On Dec 21, 2006, at 7:37, seth vidal wrote:
If we start tying down ruby or any other language as we move along we
end up having more and more pieces of the OS that we cannot deploy new
versions of w/o fear of breaking our administrative infrastructure.
I'm sorry, that's just FUD.
Generally: There are lots of components that, if you were truly
paranoid, you couldn't upgrade without fear of breaking any sort of
mildly complex infrastructure anyway. Yet most of us go along
alright with frequent-ish "yum upgrade" or (of course) "up2date -u".
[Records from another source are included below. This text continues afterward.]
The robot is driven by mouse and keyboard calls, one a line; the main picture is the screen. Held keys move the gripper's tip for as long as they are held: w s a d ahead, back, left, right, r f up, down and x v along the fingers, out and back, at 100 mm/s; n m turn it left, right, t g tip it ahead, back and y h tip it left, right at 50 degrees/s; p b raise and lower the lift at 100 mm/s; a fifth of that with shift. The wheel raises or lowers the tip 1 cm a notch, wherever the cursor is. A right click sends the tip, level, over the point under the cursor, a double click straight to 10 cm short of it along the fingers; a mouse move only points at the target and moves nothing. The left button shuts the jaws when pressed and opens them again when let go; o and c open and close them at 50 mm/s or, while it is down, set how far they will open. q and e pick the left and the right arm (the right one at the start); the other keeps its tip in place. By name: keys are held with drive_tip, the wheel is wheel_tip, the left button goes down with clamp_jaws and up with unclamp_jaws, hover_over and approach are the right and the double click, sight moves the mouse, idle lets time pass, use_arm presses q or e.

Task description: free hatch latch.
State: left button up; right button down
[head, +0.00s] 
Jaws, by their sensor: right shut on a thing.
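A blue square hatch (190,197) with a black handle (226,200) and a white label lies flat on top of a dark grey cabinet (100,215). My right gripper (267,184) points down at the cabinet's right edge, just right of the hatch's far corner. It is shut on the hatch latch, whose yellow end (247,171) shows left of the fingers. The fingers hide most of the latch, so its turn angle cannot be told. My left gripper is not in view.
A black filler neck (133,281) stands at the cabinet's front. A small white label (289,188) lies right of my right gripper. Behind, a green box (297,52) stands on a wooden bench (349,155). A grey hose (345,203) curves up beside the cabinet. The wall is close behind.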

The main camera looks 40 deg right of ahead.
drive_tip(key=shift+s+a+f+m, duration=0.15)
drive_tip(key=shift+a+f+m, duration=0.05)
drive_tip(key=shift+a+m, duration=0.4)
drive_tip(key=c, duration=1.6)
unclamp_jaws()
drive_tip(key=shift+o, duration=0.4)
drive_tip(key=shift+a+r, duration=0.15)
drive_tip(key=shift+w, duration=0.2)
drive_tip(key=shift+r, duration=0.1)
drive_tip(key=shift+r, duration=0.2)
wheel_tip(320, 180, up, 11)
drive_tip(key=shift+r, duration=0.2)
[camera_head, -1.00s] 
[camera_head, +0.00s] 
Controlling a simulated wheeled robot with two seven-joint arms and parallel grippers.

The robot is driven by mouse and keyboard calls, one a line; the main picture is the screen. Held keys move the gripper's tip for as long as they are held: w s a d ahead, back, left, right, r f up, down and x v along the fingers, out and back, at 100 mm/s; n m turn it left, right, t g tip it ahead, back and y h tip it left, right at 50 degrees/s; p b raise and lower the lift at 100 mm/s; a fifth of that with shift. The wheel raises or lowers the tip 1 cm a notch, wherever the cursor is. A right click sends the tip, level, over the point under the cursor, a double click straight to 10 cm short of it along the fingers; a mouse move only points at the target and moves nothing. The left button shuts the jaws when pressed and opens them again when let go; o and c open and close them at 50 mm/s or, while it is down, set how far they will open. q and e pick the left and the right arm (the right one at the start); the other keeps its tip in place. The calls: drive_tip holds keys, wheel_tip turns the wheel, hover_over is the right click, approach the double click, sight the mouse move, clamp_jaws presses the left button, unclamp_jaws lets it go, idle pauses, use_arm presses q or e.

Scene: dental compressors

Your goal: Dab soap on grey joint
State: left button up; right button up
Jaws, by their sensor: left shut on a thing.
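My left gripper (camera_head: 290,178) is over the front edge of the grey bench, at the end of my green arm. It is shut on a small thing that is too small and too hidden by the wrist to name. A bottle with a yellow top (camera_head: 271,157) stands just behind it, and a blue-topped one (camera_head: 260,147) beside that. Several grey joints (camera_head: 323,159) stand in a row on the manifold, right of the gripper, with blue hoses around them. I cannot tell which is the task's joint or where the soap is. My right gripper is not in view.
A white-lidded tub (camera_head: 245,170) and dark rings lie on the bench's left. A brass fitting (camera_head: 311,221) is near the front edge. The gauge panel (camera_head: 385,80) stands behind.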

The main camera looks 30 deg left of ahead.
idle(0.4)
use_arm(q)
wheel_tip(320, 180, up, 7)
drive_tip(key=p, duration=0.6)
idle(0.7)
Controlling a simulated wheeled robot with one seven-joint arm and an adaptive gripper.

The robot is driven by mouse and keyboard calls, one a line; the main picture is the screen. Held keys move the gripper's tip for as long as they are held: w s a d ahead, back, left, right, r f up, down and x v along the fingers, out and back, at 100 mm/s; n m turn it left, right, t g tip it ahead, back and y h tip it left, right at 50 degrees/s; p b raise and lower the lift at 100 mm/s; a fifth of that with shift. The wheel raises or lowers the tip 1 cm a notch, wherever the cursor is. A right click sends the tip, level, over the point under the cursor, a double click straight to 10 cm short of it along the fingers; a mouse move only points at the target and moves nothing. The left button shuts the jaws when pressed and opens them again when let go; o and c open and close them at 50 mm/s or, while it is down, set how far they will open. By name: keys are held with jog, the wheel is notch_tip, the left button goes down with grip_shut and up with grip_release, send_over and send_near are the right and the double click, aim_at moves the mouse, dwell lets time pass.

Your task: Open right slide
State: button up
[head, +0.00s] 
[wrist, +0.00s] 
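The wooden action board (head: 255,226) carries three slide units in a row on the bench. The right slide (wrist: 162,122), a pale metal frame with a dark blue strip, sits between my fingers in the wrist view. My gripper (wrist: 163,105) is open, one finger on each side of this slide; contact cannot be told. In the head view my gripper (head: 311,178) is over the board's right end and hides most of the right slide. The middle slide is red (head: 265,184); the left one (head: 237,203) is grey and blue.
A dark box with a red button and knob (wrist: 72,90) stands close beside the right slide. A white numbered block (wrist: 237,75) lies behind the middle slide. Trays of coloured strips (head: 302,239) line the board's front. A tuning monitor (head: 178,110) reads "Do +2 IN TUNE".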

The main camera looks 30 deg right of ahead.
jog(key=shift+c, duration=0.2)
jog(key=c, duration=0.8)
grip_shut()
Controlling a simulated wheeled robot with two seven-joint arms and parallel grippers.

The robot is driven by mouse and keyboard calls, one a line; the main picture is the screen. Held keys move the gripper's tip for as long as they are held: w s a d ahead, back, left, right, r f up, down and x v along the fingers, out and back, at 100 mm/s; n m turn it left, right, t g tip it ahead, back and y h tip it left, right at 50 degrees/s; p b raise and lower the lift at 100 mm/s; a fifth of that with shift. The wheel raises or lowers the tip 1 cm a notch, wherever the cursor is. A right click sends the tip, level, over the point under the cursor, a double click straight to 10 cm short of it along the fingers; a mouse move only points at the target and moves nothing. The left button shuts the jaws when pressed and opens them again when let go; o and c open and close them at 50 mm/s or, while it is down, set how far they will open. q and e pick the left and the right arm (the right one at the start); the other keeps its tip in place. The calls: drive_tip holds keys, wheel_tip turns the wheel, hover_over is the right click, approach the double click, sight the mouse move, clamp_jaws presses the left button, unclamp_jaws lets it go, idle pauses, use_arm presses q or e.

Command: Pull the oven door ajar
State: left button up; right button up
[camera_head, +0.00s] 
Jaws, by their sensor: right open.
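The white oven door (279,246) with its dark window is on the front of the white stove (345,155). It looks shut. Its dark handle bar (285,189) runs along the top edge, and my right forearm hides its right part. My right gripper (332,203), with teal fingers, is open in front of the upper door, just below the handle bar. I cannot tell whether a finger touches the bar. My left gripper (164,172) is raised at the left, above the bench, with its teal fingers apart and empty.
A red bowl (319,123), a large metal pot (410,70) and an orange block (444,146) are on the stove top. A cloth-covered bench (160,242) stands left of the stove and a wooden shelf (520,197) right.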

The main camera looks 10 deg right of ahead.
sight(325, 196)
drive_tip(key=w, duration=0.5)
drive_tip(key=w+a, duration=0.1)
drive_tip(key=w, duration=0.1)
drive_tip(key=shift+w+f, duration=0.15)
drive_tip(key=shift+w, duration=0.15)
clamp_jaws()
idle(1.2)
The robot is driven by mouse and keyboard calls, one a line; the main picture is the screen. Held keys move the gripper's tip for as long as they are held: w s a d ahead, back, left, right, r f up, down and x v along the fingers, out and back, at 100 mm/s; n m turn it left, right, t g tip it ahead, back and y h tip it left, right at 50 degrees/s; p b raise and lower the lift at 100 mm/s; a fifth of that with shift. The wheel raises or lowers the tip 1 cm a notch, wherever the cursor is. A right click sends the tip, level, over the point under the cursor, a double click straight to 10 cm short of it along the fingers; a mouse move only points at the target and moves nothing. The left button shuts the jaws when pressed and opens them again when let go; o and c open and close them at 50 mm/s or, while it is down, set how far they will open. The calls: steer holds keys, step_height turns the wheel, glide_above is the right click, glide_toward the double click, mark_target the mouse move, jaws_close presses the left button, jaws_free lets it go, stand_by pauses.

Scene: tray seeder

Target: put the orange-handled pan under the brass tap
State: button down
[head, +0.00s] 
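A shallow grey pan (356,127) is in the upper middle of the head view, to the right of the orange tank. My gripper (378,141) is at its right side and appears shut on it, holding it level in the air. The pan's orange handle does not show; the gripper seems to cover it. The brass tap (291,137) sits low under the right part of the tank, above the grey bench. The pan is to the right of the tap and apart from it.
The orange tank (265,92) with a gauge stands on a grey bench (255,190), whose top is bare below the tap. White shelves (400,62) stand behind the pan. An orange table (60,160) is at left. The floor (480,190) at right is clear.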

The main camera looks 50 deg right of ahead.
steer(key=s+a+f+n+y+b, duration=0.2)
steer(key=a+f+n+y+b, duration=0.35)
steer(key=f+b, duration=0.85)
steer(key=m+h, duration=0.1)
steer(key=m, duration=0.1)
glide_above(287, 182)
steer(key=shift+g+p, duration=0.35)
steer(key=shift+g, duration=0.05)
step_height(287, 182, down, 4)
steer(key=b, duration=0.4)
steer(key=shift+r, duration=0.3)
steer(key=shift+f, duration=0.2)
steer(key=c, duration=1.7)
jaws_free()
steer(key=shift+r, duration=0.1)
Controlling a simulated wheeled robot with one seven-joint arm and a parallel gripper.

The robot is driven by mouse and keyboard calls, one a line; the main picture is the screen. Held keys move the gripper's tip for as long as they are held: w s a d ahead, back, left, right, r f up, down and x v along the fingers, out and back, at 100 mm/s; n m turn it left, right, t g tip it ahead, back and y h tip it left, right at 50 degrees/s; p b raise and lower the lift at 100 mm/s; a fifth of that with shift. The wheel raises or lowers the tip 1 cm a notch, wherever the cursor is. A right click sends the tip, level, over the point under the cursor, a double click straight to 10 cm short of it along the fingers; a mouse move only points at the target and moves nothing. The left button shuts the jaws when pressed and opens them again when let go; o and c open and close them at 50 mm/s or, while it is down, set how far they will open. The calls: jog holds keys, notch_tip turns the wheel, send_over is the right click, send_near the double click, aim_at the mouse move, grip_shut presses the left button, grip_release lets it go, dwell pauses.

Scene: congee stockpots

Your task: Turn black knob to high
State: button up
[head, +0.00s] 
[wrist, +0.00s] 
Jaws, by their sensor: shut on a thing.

More specifically: I don't know the change history of python well,
but with for instance perl then any sort of breakage is extremely
rare. Maybe I have selective memory, but I don't recall any
actually. You should see the lengths they go to to preserve obscure
side-effects of bugs and undocumented "features" as they still
rapidly are developing and enhancing perl 5.
I've only been using Ruby casually for a few years, but I haven't
gotten the impression that it's much different in the Ruby community.
As someone else pointed out: It's really not reasonable to say "oh,
we don't trust we won't break our own packages so let's not use
them". Dog food and all. In particular not if the worst case
scenario is to login to each box manually to downgrade a bad RPM to
get the administration infrastructure going again.
Your other argument: "Few here programs in Ruby and critically
depending on something we can't fix sucks" is much much better. :-)
As a, future, counter argument then the stateless guys are planning
to use puppet as a part of that system. If so then there's a good
chance it'll be very well integrated with Fedora and RHEL.